Great news! You can tell the operations team I would be one of the many people that ONLY use IE. In fact, the only shortcut to IE is labeled MSDN Downloads because it is the only reason I use IE anymore.

Thanks for sticking up for us non-IE users, Andy.
# November 17, 2004 12:00 PM

James Geurts said:

Cool! Thanks for making it cross-browser... Any idea when the new system is "scheduled" for release?
# November 17, 2004 1:41 PM

Dave said:

That is great news. Most Microsoft sites work well with Mozilla, but the subscription download site doesn't which is amusing to me, since developers are more likely than the average user to be using Mozilla/Firefox. Developers use the 'more cutting edge' technology if only to trial it.

I imagine the 99.5% is because 90% of developers get to the front page using Mozilla etc, but spent 0.5% of their time browsing the site before giving up and switching to IE :) It would be interesting to see the stats after the site is made standards compliant.
# November 17, 2004 1:58 PM

Andy (MS) said:

I really, really can't promise a release date, though we are targetting the Whidbey/Burton launch for our rollout (and my, won't that be a fun day). Getting the TOC fixed is a matter of time, budget, and priorities as with any project. I get a few e-mails every quarter saying basically, "Microsoft has $70B in the bank, you should spend some of it fixing your site". Welllll, yes, I guess that's true, but they unfortunately neglected to leave me the company checkbook. We did get some major budget approved for the Xena 3.0 project, however, and we're basically making all of the updates that I think should be made, within reason.
# November 17, 2004 2:30 PM

Sean Timm said:

This is great news! Thanks, Andy! Per my previous comment on a prior post, I am one of those users that inflate your IE stats, too.
# November 17, 2004 8:37 PM

Black Fox said:

Great !
# November 18, 2004 1:14 PM

Michael Greene said:

As an MSDN subscriber who hates to use anything but Firefox, thank you.
# November 18, 2004 10:33 PM

Andy (MS) said:

Funnily enough, there is a huge contingent of MSDN customers who hate everything about Microsoft. I really try my best to support all of my customers, but it's tough not to roll your eyes when someone sends a three page customer support escalation complaining about Micro$oft WinDoze and then asking for a free xbox to go with their grey-market subscription. Anyway, we're getting out of some entrenched MS-only technologies and moving towards things like browser standards, XML, etc. for the Subscriber Downloads site.
# November 18, 2004 11:50 PM

Sun said:

Well, my case is even wierder. I would use the MSDN subscriber's download from Linux, if only I could...

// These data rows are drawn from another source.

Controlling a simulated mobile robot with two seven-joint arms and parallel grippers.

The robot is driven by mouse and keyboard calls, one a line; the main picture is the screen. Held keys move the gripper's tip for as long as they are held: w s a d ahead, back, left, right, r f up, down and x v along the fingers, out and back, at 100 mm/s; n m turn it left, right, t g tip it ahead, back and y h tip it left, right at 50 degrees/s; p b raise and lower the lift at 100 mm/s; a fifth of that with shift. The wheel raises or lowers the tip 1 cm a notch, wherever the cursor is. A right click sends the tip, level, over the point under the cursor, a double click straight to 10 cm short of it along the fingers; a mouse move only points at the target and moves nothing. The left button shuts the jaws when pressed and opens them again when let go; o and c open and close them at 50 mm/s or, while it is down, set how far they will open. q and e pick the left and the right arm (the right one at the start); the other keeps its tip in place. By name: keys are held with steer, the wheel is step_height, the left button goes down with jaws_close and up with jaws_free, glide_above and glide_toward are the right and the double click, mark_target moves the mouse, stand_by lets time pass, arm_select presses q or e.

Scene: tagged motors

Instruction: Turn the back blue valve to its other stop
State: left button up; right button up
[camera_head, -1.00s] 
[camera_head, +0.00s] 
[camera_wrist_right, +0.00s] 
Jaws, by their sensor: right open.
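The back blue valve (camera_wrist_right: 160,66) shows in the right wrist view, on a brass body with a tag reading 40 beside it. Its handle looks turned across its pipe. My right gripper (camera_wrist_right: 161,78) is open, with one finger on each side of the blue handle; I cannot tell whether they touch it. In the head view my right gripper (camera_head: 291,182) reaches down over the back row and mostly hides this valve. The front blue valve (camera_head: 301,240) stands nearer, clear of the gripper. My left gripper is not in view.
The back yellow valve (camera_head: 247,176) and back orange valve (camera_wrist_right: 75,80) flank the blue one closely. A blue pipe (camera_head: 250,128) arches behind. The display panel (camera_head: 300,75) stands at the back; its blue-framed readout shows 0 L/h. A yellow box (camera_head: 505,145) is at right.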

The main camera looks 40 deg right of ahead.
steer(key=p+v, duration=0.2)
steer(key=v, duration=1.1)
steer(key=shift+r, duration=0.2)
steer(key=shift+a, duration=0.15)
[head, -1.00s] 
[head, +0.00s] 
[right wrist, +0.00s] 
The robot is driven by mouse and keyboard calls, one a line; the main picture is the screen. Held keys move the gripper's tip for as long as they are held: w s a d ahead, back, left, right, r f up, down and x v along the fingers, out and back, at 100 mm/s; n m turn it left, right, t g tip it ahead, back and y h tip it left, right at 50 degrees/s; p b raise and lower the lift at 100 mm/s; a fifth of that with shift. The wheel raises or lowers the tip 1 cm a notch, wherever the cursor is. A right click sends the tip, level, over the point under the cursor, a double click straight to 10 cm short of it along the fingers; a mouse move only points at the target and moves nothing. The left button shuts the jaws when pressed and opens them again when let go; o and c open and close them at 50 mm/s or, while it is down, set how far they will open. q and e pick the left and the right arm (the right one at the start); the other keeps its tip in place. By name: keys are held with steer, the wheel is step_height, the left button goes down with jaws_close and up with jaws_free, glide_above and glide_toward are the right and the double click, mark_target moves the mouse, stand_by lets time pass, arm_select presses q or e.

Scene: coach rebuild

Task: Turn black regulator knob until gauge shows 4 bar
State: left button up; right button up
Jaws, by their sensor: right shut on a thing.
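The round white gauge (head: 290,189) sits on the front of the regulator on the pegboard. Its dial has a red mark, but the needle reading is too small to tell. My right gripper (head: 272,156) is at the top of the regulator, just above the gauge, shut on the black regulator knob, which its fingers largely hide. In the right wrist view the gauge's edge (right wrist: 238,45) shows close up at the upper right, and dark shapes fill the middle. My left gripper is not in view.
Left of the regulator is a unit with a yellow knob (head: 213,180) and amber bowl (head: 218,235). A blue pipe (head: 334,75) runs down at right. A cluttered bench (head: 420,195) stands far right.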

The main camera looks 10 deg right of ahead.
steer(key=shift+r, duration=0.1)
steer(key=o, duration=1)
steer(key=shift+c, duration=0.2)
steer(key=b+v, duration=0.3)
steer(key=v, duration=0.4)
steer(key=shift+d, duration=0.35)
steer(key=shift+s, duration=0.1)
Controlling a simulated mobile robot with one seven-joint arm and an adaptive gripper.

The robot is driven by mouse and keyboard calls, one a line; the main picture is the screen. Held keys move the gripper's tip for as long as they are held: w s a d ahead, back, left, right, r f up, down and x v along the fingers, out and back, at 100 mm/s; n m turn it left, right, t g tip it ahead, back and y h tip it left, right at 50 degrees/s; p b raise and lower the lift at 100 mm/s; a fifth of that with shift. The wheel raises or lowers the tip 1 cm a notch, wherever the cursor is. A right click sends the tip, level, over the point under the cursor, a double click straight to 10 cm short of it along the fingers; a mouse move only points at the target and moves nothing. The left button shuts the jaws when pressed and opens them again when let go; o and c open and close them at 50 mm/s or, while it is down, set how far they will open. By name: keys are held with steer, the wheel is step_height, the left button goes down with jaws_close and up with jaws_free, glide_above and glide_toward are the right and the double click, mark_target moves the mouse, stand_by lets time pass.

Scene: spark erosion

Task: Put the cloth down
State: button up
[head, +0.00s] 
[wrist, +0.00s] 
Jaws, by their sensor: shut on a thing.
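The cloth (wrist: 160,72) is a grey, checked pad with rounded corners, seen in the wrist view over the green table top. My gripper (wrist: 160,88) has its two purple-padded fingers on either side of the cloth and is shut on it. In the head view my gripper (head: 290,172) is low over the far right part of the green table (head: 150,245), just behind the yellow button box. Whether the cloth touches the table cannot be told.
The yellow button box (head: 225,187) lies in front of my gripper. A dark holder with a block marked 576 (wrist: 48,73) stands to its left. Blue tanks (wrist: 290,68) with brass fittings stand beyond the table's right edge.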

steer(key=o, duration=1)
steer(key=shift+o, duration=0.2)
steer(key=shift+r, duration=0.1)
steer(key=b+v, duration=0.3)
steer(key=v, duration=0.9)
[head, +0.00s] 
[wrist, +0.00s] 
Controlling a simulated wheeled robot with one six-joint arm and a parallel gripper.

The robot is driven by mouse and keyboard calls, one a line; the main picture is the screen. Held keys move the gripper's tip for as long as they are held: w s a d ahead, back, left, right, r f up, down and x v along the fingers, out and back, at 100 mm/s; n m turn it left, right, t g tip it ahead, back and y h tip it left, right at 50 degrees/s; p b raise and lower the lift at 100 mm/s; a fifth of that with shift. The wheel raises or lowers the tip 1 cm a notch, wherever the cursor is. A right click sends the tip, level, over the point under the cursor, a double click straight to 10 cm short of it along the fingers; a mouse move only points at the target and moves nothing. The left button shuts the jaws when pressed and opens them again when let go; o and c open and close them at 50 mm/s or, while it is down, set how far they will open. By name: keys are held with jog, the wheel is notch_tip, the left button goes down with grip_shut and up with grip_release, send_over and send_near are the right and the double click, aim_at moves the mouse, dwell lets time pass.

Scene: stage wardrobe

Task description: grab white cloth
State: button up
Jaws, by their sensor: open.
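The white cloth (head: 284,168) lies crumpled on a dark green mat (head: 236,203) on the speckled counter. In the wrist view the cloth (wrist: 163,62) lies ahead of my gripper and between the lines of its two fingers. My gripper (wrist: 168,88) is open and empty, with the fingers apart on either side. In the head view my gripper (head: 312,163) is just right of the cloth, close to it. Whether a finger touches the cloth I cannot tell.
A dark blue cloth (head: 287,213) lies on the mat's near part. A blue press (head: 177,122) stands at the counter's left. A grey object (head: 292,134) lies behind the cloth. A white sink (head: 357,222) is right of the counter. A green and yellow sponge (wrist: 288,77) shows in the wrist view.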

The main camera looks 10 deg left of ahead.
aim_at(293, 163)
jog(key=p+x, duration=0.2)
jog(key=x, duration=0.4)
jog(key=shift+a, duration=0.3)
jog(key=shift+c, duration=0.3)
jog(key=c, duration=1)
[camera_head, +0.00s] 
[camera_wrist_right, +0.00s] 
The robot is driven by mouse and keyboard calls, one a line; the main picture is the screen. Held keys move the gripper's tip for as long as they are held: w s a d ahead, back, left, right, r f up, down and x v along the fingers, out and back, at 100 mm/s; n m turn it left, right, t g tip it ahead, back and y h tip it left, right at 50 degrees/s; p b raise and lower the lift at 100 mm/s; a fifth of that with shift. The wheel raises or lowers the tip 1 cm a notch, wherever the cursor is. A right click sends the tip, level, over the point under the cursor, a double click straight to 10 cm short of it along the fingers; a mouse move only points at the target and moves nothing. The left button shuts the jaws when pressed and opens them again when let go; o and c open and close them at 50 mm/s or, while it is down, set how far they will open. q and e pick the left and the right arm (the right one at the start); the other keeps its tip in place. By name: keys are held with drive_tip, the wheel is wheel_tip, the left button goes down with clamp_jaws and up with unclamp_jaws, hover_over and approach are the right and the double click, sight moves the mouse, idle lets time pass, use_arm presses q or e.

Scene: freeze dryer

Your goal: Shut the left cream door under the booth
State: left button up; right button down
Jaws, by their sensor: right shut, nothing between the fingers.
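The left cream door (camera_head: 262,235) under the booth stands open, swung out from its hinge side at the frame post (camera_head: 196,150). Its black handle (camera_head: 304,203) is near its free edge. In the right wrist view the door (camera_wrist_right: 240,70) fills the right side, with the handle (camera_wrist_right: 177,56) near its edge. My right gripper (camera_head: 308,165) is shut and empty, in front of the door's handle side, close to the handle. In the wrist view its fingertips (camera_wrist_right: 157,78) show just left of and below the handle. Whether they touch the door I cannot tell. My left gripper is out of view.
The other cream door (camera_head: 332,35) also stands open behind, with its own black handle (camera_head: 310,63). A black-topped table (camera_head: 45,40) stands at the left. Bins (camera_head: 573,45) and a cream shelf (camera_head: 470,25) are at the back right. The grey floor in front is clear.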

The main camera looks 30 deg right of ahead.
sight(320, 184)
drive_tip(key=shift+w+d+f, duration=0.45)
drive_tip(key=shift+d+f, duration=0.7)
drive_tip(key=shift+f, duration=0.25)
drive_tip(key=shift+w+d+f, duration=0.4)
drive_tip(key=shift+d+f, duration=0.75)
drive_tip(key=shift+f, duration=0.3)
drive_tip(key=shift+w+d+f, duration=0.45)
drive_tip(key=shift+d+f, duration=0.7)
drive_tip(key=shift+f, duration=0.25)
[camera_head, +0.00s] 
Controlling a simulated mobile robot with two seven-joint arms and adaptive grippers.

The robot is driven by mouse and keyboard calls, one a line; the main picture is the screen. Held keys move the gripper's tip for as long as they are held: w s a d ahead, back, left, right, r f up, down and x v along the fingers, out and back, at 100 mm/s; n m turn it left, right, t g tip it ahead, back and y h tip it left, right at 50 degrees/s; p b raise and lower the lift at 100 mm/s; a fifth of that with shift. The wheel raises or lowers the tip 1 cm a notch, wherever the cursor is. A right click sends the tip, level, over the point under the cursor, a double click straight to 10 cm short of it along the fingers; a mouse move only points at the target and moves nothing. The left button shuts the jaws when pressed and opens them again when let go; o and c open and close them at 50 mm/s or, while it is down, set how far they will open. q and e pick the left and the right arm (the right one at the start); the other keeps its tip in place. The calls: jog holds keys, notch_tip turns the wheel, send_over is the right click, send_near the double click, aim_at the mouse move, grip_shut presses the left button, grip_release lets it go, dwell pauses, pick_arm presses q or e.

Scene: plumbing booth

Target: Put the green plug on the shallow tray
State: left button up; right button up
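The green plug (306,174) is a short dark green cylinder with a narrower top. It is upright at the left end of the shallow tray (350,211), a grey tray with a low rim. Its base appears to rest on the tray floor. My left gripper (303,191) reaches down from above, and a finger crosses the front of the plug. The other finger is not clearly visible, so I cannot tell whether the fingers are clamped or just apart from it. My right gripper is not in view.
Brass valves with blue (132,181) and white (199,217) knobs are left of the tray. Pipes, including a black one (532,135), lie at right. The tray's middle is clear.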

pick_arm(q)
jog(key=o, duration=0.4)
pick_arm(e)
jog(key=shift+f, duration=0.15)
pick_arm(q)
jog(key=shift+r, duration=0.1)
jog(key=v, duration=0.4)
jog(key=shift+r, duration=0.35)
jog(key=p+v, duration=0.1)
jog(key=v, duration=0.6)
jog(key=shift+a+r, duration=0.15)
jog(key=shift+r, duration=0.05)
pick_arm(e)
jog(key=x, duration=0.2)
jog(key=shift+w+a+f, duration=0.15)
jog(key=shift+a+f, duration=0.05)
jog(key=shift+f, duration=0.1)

Yes, there are some people crazy enough to pay for a MSDN subscription, despite the fact that their main OS is not an MS one. It goes without saying that I don't use IE whenever I can avoid it.
# November 19, 2004 3:37 AM

nivenh said:

i'm another guy who would LIKE to use firefox to get at it, but as another poster said.. you can try, but once you get tired of browsing the fully expanded tree in firefox, its back to IE to do it in 2-3 mins vs. 20.
# November 24, 2004 12:07 PM

Richard said:

And another one - I'd love to be able to use the download site with Firefox, but it's nearly unusable - so I, too, use IE for this and nothing else.
# November 29, 2004 12:32 PM

Opera User said:

let me put in my vote for opera support for the cause. not everyone uses Internet Explorer. and not everyone is amazed by Firefox as well.